Requirements —
Output every entry exactly as written.

Robot episode records
________________________

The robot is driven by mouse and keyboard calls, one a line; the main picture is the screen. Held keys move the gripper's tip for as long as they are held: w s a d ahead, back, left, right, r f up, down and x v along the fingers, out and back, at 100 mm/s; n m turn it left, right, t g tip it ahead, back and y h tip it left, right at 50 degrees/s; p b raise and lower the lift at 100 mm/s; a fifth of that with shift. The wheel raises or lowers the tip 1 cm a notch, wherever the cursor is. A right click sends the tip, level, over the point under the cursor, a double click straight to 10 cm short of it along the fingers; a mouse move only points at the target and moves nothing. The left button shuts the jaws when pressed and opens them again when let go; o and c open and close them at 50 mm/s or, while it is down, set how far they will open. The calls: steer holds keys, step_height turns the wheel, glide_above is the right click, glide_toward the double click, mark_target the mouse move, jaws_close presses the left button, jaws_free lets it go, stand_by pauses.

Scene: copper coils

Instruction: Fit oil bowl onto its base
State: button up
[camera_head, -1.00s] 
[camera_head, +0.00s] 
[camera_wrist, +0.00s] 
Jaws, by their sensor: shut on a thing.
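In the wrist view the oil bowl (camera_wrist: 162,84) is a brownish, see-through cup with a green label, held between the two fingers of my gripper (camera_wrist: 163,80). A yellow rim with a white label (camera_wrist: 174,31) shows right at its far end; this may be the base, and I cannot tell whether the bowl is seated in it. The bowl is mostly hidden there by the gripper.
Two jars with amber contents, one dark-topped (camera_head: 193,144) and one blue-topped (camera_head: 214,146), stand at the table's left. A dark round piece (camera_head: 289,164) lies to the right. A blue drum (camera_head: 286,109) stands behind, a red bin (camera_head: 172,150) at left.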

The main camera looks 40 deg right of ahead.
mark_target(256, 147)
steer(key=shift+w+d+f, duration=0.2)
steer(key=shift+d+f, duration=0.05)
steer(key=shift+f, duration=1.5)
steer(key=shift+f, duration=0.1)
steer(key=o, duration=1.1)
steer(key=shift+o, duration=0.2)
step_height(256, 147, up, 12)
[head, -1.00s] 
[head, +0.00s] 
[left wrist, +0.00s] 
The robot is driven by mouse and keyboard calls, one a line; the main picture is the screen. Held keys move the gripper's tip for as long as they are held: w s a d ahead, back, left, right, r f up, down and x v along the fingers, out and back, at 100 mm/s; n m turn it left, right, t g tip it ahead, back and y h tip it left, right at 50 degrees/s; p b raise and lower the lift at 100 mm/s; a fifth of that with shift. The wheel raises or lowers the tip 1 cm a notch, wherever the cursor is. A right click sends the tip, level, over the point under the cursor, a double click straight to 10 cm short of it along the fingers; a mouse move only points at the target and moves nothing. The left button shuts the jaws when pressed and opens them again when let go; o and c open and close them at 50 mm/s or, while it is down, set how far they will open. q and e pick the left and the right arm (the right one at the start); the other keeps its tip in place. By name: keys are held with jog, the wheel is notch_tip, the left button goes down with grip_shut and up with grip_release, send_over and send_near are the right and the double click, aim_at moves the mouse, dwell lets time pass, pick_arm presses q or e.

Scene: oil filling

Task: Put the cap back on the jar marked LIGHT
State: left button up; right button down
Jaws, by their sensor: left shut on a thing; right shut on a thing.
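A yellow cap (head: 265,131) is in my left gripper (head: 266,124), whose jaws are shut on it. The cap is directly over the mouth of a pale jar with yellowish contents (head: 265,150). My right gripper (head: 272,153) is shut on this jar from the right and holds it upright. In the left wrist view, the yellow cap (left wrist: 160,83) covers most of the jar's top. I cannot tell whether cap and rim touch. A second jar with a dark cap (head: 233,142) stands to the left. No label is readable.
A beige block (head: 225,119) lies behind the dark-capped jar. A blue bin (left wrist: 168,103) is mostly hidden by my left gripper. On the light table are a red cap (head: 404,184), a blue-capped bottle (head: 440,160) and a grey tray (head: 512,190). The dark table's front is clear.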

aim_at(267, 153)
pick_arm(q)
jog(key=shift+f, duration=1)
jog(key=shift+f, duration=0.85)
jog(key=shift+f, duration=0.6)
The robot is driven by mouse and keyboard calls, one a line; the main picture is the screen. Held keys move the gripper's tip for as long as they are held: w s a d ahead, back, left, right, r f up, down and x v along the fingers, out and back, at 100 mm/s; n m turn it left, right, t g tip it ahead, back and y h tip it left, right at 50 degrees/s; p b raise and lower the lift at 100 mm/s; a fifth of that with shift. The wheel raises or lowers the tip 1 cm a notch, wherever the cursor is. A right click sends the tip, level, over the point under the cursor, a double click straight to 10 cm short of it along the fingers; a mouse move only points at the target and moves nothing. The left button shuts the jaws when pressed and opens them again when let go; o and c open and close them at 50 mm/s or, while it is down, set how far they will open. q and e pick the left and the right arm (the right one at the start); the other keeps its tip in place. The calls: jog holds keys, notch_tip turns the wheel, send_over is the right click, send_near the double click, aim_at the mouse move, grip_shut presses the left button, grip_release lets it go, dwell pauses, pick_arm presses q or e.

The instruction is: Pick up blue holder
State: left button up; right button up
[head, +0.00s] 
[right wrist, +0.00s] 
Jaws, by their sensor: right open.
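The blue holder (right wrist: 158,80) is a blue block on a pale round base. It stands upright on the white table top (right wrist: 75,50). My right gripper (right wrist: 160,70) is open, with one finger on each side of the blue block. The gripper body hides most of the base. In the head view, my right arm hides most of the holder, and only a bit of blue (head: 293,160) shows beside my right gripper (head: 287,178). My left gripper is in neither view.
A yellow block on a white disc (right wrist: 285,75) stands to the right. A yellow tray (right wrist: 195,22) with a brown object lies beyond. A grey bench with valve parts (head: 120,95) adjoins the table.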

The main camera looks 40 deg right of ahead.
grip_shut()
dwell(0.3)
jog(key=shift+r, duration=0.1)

________________________

Answer below —
The robot is driven by mouse and keyboard calls, one a line; the main picture is the screen. Held keys move the gripper's tip for as long as they are held: w s a d ahead, back, left, right, r f up, down and x v along the fingers, out and back, at 100 mm/s; n m turn it left, right, t g tip it ahead, back and y h tip it left, right at 50 degrees/s; p b raise and lower the lift at 100 mm/s; a fifth of that with shift. The wheel raises or lowers the tip 1 cm a notch, wherever the cursor is. A right click sends the tip, level, over the point under the cursor, a double click straight to 10 cm short of it along the fingers; a mouse move only points at the target and moves nothing. The left button shuts the jaws when pressed and opens them again when let go; o and c open and close them at 50 mm/s or, while it is down, set how far they will open. The calls: steer holds keys, step_height turns the wheel, glide_above is the right click, glide_toward the double click, mark_target the mouse move, jaws_close presses the left button, jaws_free lets it go, stand_by pauses.

Scene: copper coils

Instruction: Fit oil bowl onto its base
State: button up
[camera_head, -1.00s] 
[camera_head, +0.00s] 
[camera_wrist, +0.00s] 
Jaws, by their sensor: shut on a thing.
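In the wrist view the oil bowl (camera_wrist: 162,84) is a brownish, see-through cup with a green label, held between the two fingers of my gripper (camera_wrist: 163,80). A yellow rim with a white label (camera_wrist: 174,31) shows right at its far end; this may be the base, and I cannot tell whether the bowl is seated in it. The bowl is mostly hidden there by the gripper.
Two jars with amber contents, one dark-topped (camera_head: 193,144) and one blue-topped (camera_head: 214,146), stand at the table's left. A dark round piece (camera_head: 289,164) lies to the right. A blue drum (camera_head: 286,109) stands behind, a red bin (camera_head: 172,150) at left.

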The main camera looks 40 deg right of ahead.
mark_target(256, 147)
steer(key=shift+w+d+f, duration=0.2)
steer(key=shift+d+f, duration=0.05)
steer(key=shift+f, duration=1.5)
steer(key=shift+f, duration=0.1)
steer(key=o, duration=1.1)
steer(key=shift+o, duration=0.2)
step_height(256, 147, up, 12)
[head, -1.00s] 
[head, +0.00s] 
[left wrist, +0.00s] 
The robot is driven by mouse and keyboard calls, one a line; the main picture is the screen. Held keys move the gripper's tip for as long as they are held: w s a d ahead, back, left, right, r f up, down and x v along the fingers, out and back, at 100 mm/s; n m turn it left, right, t g tip it ahead, back and y h tip it left, right at 50 degrees/s; p b raise and lower the lift at 100 mm/s; a fifth of that with shift. The wheel raises or lowers the tip 1 cm a notch, wherever the cursor is. A right click sends the tip, level, over the point under the cursor, a double click straight to 10 cm short of it along the fingers; a mouse move only points at the target and moves nothing. The left button shuts the jaws when pressed and opens them again when let go; o and c open and close them at 50 mm/s or, while it is down, set how far they will open. q and e pick the left and the right arm (the right one at the start); the other keeps its tip in place. By name: keys are held with jog, the wheel is notch_tip, the left button goes down with grip_shut and up with grip_release, send_over and send_near are the right and the double click, aim_at moves the mouse, dwell lets time pass, pick_arm presses q or e.

Scene: oil filling

Task: Put the cap back on the jar marked LIGHT
State: left button up; right button down
Jaws, by their sensor: left shut on a thing; right shut on a thing.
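A yellow cap (head: 265,131) is in my left gripper (head: 266,124), whose jaws are shut on it. The cap is directly over the mouth of a pale jar with yellowish contents (head: 265,150). My right gripper (head: 272,153) is shut on this jar from the right and holds it upright. In the left wrist view, the yellow cap (left wrist: 160,83) covers most of the jar's top. I cannot tell whether cap and rim touch. A second jar with a dark cap (head: 233,142) stands to the left. No label is readable.
A beige block (head: 225,119) lies behind the dark-capped jar. A blue bin (left wrist: 168,103) is mostly hidden by my left gripper. On the light table are a red cap (head: 404,184), a blue-capped bottle (head: 440,160) and a grey tray (head: 512,190). The dark table's front is clear.

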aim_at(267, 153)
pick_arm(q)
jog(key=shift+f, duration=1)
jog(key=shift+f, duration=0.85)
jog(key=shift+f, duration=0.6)
The robot is driven by mouse and keyboard calls, one a line; the main picture is the screen. Held keys move the gripper's tip for as long as they are held: w s a d ahead, back, left, right, r f up, down and x v along the fingers, out and back, at 100 mm/s; n m turn it left, right, t g tip it ahead, back and y h tip it left, right at 50 degrees/s; p b raise and lower the lift at 100 mm/s; a fifth of that with shift. The wheel raises or lowers the tip 1 cm a notch, wherever the cursor is. A right click sends the tip, level, over the point under the cursor, a double click straight to 10 cm short of it along the fingers; a mouse move only points at the target and moves nothing. The left button shuts the jaws when pressed and opens them again when let go; o and c open and close them at 50 mm/s or, while it is down, set how far they will open. q and e pick the left and the right arm (the right one at the start); the other keeps its tip in place. The calls: jog holds keys, notch_tip turns the wheel, send_over is the right click, send_near the double click, aim_at the mouse move, grip_shut presses the left button, grip_release lets it go, dwell pauses, pick_arm presses q or e.

The instruction is: Pick up blue holder
State: left button up; right button up
[head, +0.00s] 
[right wrist, +0.00s] 
Jaws, by their sensor: right open.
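The blue holder (right wrist: 158,80) is a blue block on a pale round base. It stands upright on the white table top (right wrist: 75,50). My right gripper (right wrist: 160,70) is open, with one finger on each side of the blue block. The gripper body hides most of the base. In the head view, my right arm hides most of the holder, and only a bit of blue (head: 293,160) shows beside my right gripper (head: 287,178). My left gripper is in neither view.
A yellow block on a white disc (right wrist: 285,75) stands to the right. A yellow tray (right wrist: 195,22) with a brown object lies beyond. A grey bench with valve parts (head: 120,95) adjoins the table.

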The main camera looks 40 deg right of ahead.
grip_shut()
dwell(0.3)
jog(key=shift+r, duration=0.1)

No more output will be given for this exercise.